» **SET PROBLEM**
Retype, exactly as they stand, the lines from the start of the data to the line that contains "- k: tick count", both ends included. Leave the pictures out.

========

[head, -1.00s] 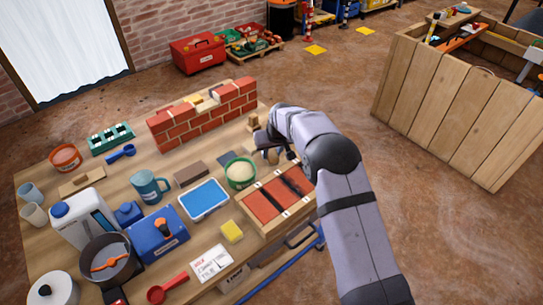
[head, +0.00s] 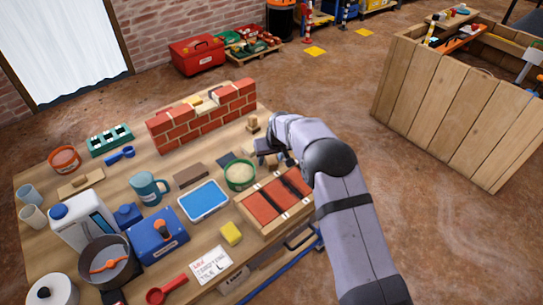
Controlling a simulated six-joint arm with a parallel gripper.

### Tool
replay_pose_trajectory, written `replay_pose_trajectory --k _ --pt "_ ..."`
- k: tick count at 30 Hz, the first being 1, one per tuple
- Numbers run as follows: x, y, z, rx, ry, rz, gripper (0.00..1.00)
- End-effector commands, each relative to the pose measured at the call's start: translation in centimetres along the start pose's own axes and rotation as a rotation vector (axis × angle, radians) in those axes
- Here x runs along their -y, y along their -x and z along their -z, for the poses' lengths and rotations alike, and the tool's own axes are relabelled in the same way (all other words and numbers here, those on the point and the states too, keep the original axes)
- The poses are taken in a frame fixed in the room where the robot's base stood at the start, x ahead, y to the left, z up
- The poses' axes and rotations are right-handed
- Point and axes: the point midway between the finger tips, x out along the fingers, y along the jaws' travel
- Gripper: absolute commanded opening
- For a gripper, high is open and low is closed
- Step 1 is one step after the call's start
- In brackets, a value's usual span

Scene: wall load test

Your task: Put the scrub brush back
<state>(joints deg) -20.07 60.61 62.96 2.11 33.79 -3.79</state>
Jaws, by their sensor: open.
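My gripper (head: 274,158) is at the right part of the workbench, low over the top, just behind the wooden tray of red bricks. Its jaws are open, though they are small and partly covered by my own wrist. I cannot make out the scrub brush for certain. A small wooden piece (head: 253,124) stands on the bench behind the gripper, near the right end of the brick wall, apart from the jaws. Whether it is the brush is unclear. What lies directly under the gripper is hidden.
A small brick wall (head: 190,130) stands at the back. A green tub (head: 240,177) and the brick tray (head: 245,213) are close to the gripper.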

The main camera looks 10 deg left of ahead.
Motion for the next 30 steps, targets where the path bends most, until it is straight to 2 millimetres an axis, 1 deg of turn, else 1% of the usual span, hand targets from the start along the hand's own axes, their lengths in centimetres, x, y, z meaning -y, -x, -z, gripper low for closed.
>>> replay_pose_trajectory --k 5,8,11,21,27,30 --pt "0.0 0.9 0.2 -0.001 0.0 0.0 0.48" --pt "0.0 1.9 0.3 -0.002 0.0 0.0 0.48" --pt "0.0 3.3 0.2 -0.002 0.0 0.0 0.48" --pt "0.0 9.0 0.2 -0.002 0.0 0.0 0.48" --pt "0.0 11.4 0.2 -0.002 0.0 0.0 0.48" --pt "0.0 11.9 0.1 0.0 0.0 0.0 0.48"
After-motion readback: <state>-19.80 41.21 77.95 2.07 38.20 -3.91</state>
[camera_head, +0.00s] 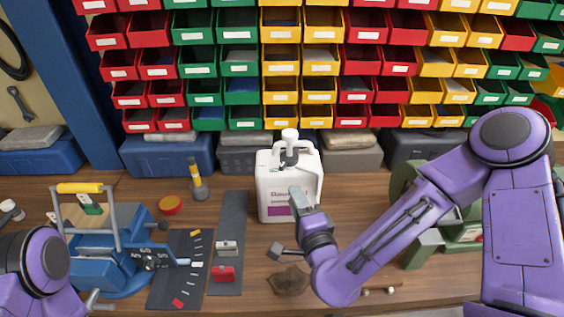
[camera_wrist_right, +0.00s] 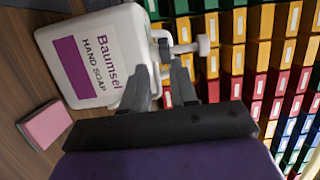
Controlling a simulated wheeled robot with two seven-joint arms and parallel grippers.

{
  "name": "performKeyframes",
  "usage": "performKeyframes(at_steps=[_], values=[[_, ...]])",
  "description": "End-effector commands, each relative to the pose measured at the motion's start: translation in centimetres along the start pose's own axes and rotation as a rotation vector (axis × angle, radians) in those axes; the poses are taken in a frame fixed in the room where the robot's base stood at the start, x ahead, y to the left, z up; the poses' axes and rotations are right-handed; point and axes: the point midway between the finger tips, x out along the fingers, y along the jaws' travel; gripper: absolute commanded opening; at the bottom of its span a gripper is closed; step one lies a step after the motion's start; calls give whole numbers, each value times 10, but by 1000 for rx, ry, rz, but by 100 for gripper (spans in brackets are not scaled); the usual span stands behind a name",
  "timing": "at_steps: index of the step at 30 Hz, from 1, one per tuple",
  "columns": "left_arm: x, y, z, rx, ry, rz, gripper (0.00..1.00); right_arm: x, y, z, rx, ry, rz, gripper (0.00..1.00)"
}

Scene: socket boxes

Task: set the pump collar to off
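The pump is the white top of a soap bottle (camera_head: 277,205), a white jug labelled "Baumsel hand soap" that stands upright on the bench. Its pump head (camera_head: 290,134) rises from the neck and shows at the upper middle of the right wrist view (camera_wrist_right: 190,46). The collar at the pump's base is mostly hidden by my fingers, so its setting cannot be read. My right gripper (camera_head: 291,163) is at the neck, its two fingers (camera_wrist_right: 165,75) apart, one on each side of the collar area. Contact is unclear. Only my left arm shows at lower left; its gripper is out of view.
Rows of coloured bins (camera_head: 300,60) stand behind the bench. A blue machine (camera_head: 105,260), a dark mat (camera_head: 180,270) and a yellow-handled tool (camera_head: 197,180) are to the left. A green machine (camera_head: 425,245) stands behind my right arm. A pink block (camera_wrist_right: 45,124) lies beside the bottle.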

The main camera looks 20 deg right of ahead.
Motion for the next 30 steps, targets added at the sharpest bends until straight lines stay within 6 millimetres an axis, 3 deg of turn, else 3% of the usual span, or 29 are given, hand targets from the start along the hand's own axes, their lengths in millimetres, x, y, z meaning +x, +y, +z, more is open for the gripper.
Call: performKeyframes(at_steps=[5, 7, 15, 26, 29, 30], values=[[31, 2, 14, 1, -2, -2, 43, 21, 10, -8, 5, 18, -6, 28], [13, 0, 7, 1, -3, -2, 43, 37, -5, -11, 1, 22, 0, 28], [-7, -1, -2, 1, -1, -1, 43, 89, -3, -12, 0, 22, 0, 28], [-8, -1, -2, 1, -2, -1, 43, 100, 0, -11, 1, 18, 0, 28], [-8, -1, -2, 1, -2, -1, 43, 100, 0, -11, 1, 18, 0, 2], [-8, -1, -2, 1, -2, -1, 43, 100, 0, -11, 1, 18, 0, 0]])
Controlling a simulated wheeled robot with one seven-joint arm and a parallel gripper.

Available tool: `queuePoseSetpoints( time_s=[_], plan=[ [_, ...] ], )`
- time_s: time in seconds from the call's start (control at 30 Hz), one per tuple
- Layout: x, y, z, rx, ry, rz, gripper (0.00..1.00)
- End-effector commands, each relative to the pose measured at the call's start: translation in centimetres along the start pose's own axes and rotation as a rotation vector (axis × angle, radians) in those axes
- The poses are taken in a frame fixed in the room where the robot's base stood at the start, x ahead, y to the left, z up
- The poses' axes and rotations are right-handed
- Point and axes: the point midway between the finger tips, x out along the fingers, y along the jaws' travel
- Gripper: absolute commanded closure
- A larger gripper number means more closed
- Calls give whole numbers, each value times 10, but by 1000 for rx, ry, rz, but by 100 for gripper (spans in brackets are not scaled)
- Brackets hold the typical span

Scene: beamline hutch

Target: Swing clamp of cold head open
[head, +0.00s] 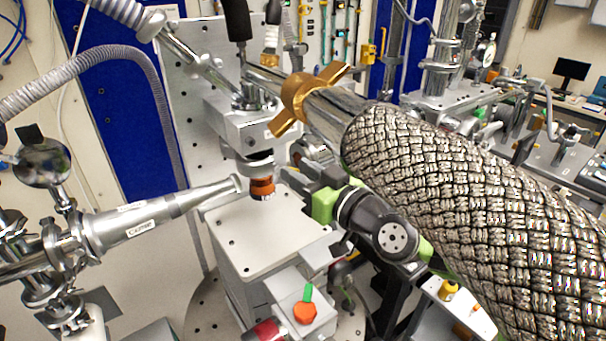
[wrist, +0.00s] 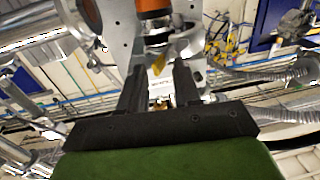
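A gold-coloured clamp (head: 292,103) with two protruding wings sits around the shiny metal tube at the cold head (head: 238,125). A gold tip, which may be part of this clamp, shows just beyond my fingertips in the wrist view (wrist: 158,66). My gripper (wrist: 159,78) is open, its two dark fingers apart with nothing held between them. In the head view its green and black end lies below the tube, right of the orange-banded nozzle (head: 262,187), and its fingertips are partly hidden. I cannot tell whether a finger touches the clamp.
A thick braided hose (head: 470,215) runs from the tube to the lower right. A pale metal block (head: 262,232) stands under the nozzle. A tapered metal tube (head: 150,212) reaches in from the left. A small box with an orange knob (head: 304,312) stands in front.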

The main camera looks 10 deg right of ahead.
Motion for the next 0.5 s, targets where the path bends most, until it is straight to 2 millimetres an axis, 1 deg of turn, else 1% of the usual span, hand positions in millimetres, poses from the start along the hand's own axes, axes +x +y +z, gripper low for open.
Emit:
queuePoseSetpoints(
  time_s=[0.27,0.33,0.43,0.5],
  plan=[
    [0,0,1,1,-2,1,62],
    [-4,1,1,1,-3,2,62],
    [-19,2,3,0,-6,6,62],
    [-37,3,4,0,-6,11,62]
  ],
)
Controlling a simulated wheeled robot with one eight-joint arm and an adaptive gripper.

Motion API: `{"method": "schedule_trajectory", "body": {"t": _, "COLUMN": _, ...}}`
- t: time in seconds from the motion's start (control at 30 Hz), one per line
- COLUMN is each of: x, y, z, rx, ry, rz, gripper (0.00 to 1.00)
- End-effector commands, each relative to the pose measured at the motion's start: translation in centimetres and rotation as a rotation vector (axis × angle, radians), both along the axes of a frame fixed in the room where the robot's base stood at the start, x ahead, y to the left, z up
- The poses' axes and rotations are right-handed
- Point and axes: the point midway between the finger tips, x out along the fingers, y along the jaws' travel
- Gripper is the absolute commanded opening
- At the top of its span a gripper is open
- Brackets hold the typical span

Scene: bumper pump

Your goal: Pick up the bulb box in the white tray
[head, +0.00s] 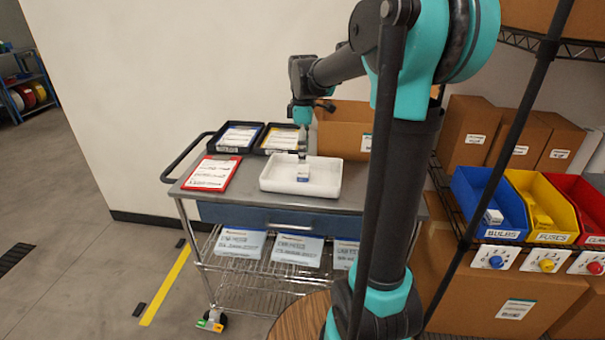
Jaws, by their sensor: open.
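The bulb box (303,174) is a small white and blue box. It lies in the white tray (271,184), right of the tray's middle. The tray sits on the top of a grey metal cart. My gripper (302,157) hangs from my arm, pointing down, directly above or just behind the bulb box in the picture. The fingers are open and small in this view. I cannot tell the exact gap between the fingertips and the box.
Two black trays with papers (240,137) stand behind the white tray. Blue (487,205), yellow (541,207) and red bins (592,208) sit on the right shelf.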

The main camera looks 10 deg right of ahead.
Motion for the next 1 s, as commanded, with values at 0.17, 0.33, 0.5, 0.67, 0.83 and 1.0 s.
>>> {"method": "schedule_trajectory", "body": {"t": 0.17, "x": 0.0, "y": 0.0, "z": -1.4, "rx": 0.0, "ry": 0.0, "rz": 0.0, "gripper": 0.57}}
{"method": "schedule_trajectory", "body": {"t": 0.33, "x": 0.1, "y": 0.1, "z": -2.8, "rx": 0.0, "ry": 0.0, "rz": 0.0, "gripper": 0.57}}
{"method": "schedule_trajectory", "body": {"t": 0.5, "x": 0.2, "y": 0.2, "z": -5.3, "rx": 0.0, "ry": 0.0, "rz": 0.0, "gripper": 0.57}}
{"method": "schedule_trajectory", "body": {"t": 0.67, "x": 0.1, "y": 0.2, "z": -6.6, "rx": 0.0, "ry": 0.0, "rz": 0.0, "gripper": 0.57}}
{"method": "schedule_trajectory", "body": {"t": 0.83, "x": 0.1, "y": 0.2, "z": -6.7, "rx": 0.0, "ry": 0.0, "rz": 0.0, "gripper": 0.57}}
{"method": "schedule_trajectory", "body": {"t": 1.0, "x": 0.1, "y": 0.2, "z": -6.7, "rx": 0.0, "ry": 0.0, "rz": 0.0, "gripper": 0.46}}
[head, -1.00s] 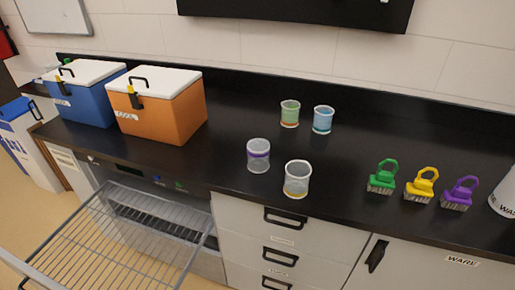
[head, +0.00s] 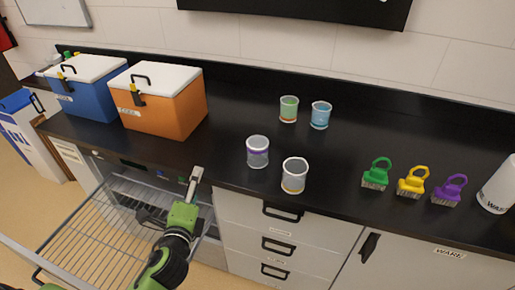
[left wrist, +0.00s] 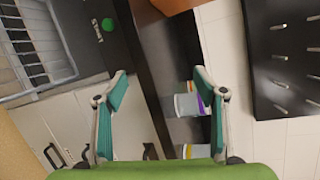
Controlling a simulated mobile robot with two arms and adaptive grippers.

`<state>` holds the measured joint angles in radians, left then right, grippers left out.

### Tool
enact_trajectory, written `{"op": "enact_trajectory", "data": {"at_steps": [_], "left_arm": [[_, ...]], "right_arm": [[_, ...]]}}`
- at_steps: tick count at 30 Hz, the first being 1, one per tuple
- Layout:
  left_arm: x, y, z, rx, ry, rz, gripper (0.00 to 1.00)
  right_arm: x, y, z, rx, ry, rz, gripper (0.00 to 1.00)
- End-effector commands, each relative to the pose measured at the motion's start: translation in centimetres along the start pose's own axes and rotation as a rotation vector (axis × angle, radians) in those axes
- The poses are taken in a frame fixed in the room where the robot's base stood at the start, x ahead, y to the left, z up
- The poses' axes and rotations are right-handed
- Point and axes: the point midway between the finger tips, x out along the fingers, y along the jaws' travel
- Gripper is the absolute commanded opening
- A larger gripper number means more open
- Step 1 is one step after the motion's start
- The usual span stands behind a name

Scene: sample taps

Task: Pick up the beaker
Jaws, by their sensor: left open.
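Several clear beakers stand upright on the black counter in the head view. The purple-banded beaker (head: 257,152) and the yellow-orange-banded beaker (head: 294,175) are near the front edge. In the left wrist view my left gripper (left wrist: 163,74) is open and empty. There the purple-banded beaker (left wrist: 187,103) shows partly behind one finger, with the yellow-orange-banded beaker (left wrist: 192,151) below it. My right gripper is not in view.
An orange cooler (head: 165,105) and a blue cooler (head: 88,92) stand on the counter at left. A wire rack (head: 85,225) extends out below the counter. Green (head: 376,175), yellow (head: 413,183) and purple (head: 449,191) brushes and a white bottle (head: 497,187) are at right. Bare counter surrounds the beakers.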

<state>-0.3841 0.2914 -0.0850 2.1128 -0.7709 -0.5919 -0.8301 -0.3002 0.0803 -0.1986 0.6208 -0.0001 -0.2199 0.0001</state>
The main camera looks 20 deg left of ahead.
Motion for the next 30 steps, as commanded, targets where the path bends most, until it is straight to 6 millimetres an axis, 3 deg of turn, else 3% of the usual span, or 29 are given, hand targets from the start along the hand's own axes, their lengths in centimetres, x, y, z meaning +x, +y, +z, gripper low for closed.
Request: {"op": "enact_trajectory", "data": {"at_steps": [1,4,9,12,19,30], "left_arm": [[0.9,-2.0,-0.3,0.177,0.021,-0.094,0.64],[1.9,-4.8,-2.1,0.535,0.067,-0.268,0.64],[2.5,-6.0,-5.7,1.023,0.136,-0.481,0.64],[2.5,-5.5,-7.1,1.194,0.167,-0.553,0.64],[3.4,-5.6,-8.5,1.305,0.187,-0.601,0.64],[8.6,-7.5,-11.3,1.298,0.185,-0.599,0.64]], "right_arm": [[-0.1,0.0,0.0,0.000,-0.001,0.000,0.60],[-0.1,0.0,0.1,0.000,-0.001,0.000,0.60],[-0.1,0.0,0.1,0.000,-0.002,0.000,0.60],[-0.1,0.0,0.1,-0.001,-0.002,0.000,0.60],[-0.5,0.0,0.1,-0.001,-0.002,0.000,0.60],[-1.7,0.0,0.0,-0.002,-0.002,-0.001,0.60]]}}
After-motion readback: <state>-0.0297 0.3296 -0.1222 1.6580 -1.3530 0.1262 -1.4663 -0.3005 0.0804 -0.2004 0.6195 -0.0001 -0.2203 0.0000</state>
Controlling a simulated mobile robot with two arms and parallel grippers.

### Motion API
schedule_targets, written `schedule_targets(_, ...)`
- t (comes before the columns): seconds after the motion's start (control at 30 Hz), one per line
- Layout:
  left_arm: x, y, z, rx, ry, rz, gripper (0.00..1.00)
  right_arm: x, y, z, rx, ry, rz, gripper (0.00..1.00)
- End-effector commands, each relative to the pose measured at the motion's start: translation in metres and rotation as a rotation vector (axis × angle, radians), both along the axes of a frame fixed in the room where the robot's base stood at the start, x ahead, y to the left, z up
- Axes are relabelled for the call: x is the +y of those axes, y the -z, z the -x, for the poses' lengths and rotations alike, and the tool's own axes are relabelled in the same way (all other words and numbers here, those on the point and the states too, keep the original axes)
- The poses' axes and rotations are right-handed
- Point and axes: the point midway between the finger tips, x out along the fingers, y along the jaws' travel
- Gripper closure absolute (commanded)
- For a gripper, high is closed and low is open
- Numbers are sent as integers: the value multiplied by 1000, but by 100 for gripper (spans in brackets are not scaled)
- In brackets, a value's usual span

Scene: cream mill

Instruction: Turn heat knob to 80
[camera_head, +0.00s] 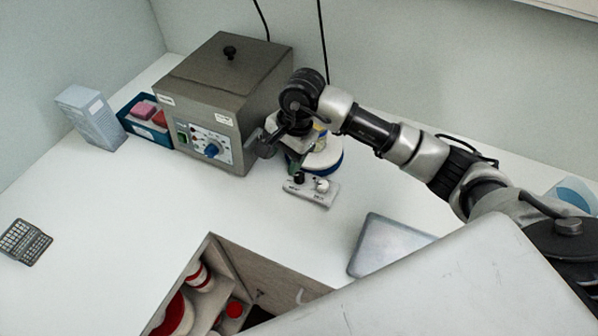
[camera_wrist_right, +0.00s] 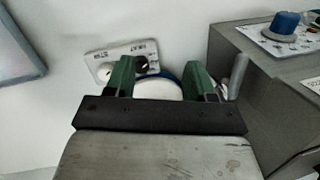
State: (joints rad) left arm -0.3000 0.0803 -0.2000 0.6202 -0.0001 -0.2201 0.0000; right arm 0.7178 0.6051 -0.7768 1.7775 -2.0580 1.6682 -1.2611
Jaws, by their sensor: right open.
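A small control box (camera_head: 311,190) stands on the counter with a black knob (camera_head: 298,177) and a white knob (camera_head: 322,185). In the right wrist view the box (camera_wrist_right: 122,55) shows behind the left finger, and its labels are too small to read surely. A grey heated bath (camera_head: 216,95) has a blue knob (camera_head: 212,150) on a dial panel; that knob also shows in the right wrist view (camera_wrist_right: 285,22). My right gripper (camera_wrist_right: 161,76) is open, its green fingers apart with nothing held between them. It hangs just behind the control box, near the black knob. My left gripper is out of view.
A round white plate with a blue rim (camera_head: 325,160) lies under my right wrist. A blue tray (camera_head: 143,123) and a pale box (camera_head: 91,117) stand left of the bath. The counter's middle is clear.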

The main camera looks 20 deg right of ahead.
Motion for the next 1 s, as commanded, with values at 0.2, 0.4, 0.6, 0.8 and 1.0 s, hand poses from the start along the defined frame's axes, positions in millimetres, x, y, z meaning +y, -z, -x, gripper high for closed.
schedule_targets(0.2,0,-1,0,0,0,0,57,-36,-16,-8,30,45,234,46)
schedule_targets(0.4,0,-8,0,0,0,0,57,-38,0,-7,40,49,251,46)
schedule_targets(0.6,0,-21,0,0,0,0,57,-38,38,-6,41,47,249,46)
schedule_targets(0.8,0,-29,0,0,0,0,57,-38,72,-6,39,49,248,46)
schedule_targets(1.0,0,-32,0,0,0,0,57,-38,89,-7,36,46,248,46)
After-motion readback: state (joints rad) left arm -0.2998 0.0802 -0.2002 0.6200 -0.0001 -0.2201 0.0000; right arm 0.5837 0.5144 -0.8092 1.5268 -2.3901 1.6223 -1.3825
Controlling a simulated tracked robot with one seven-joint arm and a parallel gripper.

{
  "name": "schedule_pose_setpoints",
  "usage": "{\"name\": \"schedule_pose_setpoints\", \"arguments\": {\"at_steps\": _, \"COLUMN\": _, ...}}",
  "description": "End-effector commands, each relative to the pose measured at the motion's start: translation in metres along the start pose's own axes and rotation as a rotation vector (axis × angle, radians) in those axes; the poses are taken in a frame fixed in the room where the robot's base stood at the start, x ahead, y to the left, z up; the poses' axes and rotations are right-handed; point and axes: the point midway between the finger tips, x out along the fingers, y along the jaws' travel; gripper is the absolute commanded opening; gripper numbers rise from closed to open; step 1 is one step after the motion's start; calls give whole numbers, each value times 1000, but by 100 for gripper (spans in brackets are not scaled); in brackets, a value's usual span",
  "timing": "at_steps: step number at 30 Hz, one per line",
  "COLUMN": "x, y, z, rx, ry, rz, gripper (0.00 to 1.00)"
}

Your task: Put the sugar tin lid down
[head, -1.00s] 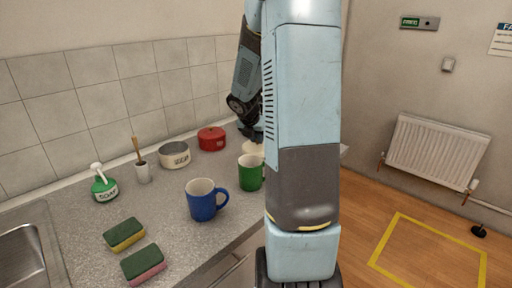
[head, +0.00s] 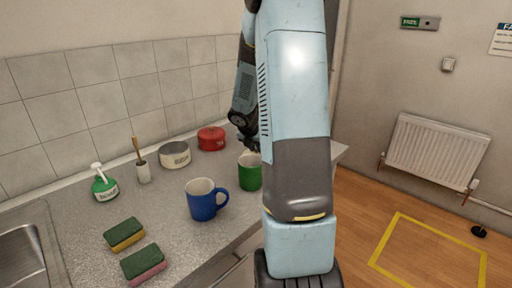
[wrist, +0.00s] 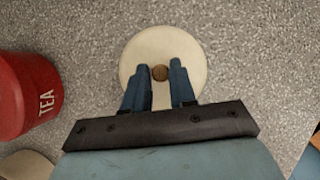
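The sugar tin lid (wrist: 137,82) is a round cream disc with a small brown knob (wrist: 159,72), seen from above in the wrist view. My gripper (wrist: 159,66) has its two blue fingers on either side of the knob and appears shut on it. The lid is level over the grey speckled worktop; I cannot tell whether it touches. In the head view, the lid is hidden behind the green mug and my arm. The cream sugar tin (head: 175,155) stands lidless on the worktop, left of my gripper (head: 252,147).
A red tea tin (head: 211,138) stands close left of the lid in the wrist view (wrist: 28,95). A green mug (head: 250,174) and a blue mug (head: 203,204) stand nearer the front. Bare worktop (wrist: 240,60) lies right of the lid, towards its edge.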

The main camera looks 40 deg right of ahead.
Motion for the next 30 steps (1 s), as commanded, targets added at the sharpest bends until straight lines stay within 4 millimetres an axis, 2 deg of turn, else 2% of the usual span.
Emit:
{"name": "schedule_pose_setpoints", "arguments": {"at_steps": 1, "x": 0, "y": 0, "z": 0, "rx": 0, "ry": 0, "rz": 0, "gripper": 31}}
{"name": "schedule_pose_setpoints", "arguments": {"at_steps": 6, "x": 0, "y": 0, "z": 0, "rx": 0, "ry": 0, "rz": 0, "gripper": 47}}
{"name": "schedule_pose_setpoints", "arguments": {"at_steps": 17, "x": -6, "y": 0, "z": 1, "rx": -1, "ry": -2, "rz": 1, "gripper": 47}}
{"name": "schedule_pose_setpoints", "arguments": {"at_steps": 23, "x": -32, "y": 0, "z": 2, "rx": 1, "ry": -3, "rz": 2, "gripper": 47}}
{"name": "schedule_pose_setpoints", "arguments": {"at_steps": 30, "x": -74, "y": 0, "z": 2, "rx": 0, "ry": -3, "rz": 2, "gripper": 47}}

========

» **EXERCISE RESULT**
[head, -1.00s] 
[head, +0.00s] 
Controlling a simulated six-joint arm with a parallel gripper.

### Tool
replay_pose_trajectory, written `replay_pose_trajectory --k _ --pt "_ ..."`
- k: tick count at 30 Hz, the first being 1, one per tuple

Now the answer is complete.